In my recent post, “Liberal Arts and the Real World,” in careerblog for college students, I suggest three approaches for translating one’s liberal or fine arts study into a career. These approaches range from close-in, purist applications of one’s major to broader applications, which require thinking “outside the box.”
1. Prepare for a career in the same content area as your major. This is the purist approach for virtuosos. Example: a conservatory musician who lands a rarely available position in a big city symphony.
2. Translate your major into a more broadly saleable version of your content area. This approach requires technical content skills with an added talent, like a gift for teaching or mentoring. Example: a music major who takes the music education track and gains teaching certification.
3. Transfer the core skills required in your major to a more broadly salesable content area drawing upon the same fundamental competencies. This requires truly thinking outside the box. Example: a mathematics major who translates analytical capability into a career in intelligence cryptology or econometrics. This kind of translation often involves additional coursework or a graduate degree.
The translation of a major in the liberal or fine arts to a “real world” career is a journey your young adult will eventually need to embrace mid-way through college. However, your high school student is not ready for that. To discuss practicality now is getting the cart before the horse. At this stage, the adolescent’s pivotal task is to determine what he or she authentically loves.
My father, a second generation Italian immigrant, Depression survivor and WWII army officer, drove a truck to pay for his accounting degree and became a private practice CPA. When I broke the news to him that I wanted to major in psychology at University of Pennsylvania, Dad was horrified. “What are you going to do with that?” he queried. I felt ridiculed, but in retrospect, I know that Dad was simply worried that I would starve to death.

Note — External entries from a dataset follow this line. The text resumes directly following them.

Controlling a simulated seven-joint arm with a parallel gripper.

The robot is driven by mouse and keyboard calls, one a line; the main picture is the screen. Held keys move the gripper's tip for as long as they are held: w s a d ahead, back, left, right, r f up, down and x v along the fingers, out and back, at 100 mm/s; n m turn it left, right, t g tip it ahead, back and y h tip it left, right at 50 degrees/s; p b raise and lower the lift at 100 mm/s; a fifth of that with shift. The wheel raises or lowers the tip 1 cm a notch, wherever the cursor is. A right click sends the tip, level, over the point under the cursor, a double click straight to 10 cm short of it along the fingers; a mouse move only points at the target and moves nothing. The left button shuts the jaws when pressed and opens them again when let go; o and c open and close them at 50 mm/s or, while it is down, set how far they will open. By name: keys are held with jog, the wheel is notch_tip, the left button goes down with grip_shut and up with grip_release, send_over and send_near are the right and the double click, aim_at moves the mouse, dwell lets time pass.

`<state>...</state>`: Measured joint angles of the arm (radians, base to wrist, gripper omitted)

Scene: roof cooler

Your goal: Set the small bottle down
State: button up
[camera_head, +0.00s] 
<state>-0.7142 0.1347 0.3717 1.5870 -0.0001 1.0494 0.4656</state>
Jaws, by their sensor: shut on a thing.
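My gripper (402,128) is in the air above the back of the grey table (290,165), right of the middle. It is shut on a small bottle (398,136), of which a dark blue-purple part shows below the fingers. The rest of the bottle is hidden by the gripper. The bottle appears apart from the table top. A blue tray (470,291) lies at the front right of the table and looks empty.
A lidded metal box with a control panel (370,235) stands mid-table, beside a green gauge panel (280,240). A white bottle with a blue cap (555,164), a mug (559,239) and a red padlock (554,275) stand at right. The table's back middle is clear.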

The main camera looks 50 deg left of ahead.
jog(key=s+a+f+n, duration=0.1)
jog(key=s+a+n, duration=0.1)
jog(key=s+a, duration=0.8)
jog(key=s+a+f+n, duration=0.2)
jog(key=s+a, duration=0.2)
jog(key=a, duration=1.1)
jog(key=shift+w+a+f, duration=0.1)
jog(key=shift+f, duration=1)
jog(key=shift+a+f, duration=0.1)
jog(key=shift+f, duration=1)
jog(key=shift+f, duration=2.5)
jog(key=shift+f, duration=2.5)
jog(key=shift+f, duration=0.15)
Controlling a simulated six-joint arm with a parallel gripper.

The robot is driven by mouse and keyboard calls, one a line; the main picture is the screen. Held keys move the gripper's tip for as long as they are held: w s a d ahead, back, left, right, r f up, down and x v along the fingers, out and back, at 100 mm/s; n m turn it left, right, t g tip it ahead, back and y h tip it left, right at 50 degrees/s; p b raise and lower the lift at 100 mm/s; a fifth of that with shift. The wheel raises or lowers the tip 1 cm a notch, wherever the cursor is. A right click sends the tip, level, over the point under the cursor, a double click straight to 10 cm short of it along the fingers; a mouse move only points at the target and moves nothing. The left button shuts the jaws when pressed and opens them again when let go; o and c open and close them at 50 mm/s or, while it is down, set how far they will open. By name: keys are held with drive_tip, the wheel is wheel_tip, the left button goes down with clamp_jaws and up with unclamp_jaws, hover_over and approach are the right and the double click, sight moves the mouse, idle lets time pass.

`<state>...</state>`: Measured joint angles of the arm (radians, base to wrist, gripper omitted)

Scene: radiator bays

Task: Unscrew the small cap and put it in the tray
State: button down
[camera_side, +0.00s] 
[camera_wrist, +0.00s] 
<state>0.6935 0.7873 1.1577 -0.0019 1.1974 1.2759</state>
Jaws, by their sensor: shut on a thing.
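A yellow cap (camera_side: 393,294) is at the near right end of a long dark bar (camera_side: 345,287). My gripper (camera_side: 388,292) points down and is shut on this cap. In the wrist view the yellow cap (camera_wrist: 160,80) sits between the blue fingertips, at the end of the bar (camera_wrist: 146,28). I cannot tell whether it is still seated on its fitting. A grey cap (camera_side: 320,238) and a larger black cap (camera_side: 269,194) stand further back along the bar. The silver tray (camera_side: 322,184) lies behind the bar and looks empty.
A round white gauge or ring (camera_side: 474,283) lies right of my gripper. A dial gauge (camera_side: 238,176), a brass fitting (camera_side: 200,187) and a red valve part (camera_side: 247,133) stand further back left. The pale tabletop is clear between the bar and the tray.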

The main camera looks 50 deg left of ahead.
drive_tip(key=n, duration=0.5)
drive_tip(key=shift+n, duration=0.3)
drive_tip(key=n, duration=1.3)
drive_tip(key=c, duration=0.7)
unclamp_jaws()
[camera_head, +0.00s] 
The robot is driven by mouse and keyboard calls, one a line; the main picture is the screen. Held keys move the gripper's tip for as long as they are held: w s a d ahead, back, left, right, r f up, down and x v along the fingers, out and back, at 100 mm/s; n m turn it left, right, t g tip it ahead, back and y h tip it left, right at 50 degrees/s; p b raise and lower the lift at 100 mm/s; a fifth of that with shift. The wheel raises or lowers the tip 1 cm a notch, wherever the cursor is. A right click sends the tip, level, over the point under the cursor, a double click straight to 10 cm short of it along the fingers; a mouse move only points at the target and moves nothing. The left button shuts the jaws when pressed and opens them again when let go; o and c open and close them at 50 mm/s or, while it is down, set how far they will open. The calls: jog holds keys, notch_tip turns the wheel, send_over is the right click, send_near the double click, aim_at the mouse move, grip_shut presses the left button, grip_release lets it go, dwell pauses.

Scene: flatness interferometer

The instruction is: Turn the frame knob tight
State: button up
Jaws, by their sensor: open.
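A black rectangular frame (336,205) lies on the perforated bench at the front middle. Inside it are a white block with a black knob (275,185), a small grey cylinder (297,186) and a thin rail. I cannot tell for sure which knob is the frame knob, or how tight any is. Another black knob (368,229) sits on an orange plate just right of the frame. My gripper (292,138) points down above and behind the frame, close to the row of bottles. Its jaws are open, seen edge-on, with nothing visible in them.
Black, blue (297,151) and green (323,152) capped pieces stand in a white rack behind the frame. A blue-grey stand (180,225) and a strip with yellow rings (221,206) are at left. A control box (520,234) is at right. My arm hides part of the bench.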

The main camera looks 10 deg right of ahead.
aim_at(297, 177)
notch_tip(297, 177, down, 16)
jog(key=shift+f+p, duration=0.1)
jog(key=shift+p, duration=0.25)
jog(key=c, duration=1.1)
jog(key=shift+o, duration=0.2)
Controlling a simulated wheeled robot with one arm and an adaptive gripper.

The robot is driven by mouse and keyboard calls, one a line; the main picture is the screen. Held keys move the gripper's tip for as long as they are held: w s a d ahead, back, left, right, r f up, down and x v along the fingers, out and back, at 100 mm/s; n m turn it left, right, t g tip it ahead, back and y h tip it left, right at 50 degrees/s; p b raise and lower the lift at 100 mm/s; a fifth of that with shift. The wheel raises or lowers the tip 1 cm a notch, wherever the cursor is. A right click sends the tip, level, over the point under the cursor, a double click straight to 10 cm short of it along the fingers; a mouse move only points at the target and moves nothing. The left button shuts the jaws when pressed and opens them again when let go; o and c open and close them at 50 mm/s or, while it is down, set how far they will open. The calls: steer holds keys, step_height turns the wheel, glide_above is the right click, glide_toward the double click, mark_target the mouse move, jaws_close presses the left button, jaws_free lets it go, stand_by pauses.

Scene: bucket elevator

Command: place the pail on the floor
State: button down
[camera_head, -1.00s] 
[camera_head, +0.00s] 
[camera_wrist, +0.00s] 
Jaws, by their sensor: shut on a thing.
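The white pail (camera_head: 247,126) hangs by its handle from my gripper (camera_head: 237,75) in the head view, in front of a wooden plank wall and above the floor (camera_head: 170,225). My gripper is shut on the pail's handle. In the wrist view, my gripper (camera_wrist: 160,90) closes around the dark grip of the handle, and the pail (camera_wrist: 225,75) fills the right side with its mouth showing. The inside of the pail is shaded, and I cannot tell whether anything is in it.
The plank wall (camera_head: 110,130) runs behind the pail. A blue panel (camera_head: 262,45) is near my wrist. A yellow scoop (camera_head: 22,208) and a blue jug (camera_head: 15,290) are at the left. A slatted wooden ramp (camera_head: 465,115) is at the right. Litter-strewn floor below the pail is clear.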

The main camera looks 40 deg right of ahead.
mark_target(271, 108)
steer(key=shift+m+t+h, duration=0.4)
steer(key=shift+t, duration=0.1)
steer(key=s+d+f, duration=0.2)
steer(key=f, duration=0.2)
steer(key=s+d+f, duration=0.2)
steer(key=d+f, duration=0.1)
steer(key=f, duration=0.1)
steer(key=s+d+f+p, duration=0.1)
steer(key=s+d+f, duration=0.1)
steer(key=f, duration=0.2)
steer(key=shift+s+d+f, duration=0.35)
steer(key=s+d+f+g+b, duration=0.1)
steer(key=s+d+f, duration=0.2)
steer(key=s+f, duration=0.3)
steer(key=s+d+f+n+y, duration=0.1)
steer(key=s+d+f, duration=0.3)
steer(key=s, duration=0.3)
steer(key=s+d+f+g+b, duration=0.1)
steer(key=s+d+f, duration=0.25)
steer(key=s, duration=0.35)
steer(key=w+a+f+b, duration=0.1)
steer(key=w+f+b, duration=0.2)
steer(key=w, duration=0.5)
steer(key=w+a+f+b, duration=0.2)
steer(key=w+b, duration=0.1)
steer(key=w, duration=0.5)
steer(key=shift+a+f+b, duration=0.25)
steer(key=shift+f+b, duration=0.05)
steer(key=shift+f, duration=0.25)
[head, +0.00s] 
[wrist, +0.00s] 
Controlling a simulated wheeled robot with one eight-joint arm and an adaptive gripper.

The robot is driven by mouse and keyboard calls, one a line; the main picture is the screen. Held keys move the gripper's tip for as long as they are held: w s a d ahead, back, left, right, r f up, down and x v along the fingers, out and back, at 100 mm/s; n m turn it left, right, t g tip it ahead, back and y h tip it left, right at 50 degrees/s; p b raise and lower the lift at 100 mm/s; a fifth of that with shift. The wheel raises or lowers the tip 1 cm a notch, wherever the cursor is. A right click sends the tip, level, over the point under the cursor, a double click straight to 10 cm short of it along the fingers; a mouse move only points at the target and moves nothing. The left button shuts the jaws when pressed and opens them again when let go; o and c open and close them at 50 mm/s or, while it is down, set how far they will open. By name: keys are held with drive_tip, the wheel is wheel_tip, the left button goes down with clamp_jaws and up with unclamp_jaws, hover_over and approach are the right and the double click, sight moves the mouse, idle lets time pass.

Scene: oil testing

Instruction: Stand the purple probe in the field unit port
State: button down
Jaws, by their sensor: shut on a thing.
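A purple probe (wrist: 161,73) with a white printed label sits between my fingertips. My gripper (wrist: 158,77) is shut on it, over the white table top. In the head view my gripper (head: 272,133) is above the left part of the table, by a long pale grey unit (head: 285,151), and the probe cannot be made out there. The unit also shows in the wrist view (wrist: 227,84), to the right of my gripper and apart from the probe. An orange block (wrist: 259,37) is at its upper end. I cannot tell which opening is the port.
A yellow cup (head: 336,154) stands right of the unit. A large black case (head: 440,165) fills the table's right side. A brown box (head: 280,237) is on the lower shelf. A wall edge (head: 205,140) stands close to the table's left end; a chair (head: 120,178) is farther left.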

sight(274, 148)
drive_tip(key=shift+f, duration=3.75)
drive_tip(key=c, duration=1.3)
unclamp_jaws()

Psychology was a passion for me. In my mind, it was the foundation for all other disciplines. If I had been “forced” to study something God-awful like accounting (remember Monty Python’s Vocational Guidance Counselor?) I would have flunked out. But studying something I loved fueled my intensity and creativity; the “work” seemed like play, and I graduated Summa Cum Laude.
Afterward, I earned a Wharton MBA in marketing, the ultimate practical application of psychology. Marketing is all about human attitudes, decision-making and behavioral motivation. I was fully prepared for all of that through my undergraduate major. (But I still hate accounting.)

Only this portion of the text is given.